Recordo-me de nomes de ex-aliados próximos, que juravam amores recíprocos antes da eleição do “mito” e nos dias subsequentes, mas que logo caíram em profunda desgraça a partir de discordâncias, ainda que pontuais – extremistas não admitem adesões inferiores a 100% -, com a intocável e inquestionável família Bolsonaro.
Alexandre Frota, Joice Hasselmann, Gustavo Bebianno, General Santos Cruz, Sergio Moro… Todos foram devidamente rifados, atacados e tratados como comunistas, anti-patriotas, vendidos, traidores, demônios (no sentido literal, inclusive). Tudo porque ousaram, em algum momento, vejam só a audácia, discordar do “mito”.
Sabujice até o fim
Todos estes nomes, porém, romperam com o bolsonarismo. Por isso, chama a atenção o caso de Carla Zambelli, deputada federal e ré no STF por ter perseguido um rapaz negro pelas ruas de São Paulo, com uma pistola em riste após uma troca de ofensas, que, apesar de humilhada publicamente, mantem-se fiel ao “Bolsodeus”.
Em vias de ser condenada – seis ministros já votaram em seu desfavor -, perder o mandato e se tornar inelegível, a valente é considerada, desde a derrota de Bolsonaro para Lula, em 2022, a principal culpada pela derrocada bolsonarista e a consequente persecução penal em curso contra o próprio Jair e seus áulicos aloprados.
Bolsonaro e bolsonaristas a culpam diretamente pela perda de ao menos dois milhões de votos em São Paulo, que seriam suficientes – nas contas e delírios particulares dos mesmos – para tirar a vitória do atual presidente da República.
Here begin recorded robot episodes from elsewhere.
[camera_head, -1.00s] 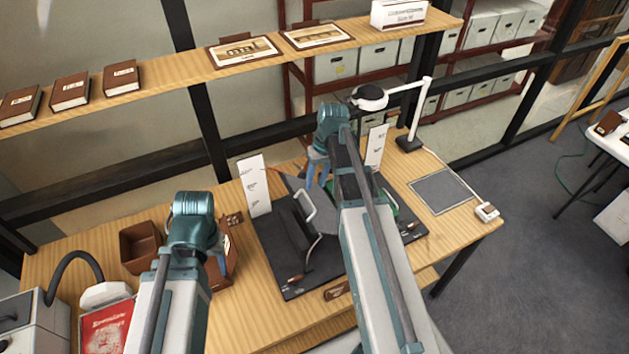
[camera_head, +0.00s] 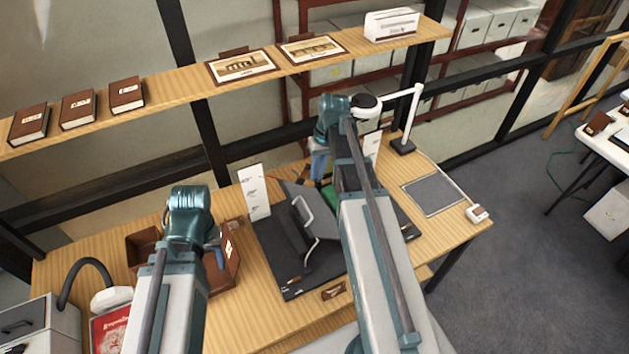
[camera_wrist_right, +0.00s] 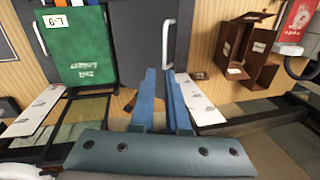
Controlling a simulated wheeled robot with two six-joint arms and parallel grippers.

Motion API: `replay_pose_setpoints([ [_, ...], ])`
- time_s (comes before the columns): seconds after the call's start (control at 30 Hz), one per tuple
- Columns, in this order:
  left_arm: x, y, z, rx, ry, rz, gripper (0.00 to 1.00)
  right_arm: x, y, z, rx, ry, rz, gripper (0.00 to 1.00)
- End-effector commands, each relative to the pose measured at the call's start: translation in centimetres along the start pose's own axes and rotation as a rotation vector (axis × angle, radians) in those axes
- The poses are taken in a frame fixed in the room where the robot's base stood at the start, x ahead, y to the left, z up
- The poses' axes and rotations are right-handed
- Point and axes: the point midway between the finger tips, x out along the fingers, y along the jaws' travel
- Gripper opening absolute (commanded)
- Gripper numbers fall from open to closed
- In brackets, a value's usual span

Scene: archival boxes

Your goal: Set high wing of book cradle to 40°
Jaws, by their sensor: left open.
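The book cradle has a dark base (camera_head: 275,278) on the table and dark grey wings. A pale bent handle (camera_head: 316,232) stands on the left wing; part of the cradle is hidden by my right arm. A green book (camera_head: 328,194) lies on it, seen better in the right wrist view (camera_wrist_right: 80,45) with a label. My right gripper (camera_head: 319,166) is above the far side of the cradle. In the right wrist view its blue fingers (camera_wrist_right: 161,80) are a little apart, with nothing visible between them, close below one handle's end (camera_wrist_right: 167,50). My left gripper (camera_head: 219,258) is mostly hidden, over the brown box.
An open brown box (camera_head: 232,275) stands left of the cradle. White cards (camera_head: 254,192) stand behind it. A lamp (camera_head: 404,140) and a grey mat (camera_head: 433,195) are at right. A shelf (camera_head: 180,95) with books and pictures runs behind. The front table strip is mostly clear.

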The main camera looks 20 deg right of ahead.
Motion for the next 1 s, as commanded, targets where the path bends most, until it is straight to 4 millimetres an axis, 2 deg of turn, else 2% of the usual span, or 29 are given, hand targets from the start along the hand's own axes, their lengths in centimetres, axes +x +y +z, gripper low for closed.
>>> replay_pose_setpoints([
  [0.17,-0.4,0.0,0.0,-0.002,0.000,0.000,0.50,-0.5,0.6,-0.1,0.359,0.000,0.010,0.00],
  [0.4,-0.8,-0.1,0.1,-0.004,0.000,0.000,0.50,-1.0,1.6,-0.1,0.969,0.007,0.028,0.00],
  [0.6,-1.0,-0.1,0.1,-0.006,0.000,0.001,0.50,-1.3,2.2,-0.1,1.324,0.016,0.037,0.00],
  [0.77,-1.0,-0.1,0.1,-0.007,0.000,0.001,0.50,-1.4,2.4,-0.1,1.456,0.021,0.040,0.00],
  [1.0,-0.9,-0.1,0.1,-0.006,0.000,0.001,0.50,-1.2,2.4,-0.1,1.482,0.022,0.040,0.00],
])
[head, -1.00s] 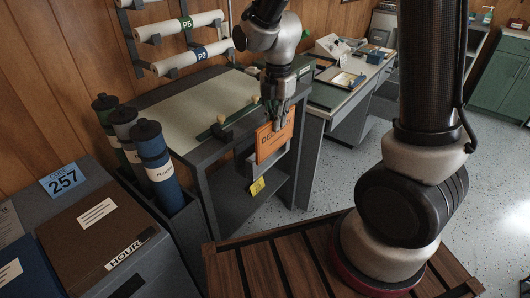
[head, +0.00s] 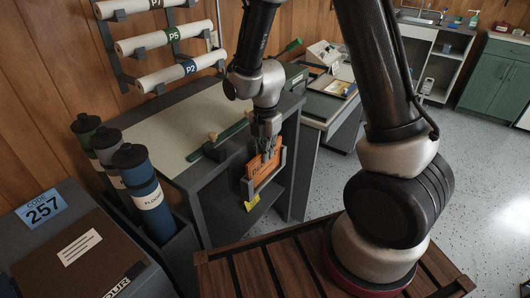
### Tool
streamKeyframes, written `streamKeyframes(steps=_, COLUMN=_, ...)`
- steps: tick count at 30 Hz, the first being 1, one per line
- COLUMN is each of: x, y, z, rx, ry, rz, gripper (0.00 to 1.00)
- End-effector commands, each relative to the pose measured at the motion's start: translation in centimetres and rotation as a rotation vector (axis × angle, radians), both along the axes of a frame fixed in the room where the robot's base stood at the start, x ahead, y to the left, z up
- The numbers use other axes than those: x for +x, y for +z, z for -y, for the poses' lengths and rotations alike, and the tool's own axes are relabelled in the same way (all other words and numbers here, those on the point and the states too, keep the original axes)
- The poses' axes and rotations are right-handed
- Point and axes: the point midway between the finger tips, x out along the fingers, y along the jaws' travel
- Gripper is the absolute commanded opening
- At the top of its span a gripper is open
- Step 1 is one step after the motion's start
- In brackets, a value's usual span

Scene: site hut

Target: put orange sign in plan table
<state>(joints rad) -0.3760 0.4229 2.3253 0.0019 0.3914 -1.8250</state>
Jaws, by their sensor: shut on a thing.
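The orange sign (head: 263,164) hangs upright below my gripper (head: 268,143), which is shut on its top edge. Dark lettering shows on its face. The plan table (head: 175,122) has a pale sloped top with a green bar, and dark grey sides. The sign is at the table's near right side, with its lower part inside a grey holder (head: 264,188) fixed there. Whether the sign touches the bottom of the holder I cannot tell. The fingertips are small and partly hidden in this view.
Capped tubes (head: 143,185) stand in a bin left of the table. Rolled plans (head: 172,72) hang on a wall rack behind. A desk (head: 325,103) with papers stands at the back right. A slatted wooden surface (head: 275,270) lies in front. Speckled floor is clear at right.

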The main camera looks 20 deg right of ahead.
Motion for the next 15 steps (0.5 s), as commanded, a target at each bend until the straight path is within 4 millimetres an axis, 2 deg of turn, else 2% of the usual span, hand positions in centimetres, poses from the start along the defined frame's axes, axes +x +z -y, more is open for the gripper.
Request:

Em um podcast que foi ar na noite de segunda-feira, 24, Zambelli foi assim citada:
Quero colo
“Aquela imagem da Carla Zambelli da forma que foi usada, perseguindo o cara lá. Teve gente [que pensou]: ‘Olha, o Bolsonaro defende o armamento’. Mesmo quem não votou no Lula, anulou o voto. Carla Zambelli tirou o mandato da gente”, disse Jair Bolsonaro, tendo a concordância imediata do governador de São Paulo, Tarcisio de Freitas.
Mais uma vez defenestrada publicamente do bolsonarismo, e não satisfeita com o próprio destino de abandono, Carla Zambelli se vitimizou: “Enfrentar o julgamento dos inimigos é até suportável. Difícil é aguentar o julgamento das pessoas que sempre defendi e continuarei defendendo”. Eis a submissão ampla, geral e irrestrita.
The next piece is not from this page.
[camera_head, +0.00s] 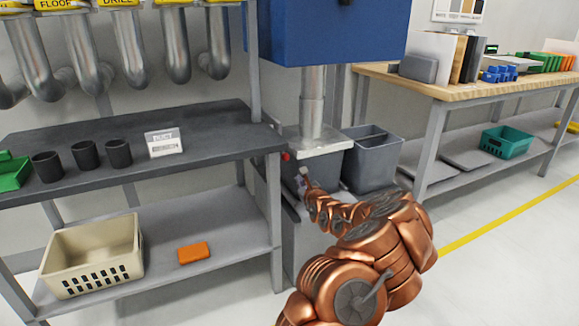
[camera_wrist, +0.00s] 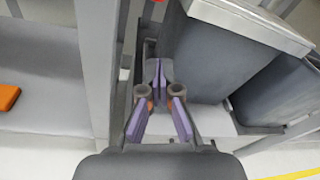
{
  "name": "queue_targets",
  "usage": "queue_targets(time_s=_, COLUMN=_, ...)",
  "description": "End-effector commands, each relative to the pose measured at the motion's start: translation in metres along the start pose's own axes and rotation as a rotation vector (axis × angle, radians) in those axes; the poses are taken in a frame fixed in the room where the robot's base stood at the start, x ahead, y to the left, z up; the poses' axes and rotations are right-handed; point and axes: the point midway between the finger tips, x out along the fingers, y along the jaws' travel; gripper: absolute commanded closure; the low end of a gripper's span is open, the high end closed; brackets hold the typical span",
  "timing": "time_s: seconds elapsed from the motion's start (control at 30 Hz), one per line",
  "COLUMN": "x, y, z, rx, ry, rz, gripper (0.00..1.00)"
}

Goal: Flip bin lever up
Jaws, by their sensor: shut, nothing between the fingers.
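The grey bin (camera_head: 332,172) stands under the metal pipe, with a light grey lid plate (camera_head: 318,146) on top. In the wrist view the bin (camera_wrist: 198,62) is just right of my fingers. A small red part (camera_head: 285,156), perhaps the lever's end, shows left of the bin; red also shows at the wrist view's top edge (camera_wrist: 154,5). The rest of the lever cannot be made out. My gripper (camera_head: 302,180) is low beside the bin, below the red part and apart from it. In the wrist view my gripper (camera_wrist: 158,72) has its fingertips together, with nothing between them.
A second grey bin (camera_head: 372,165) stands to the right. A shelf unit's post (camera_head: 274,215) is close on the left. The lower shelf (camera_head: 220,235) holds a beige basket (camera_head: 95,255) and an orange block (camera_head: 193,253). A blue machine (camera_head: 330,30) hangs above. Open floor lies right.

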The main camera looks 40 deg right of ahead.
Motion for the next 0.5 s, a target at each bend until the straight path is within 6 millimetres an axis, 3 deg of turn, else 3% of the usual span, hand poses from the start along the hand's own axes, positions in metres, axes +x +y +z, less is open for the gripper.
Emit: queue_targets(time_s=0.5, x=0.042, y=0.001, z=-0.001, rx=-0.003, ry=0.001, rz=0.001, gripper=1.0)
A deputada, obviamente, com parcas esperanças jurídicas pelo pedido de vista de seu processo pelo ministro Nunes Marques, indicado por Jair Bolsonaro, não quer saber de confusão com a turma. Como a esperança é a última que morre, e falta de amor próprio é um direito individual, Zambelli deverá seguir com seus rapapés.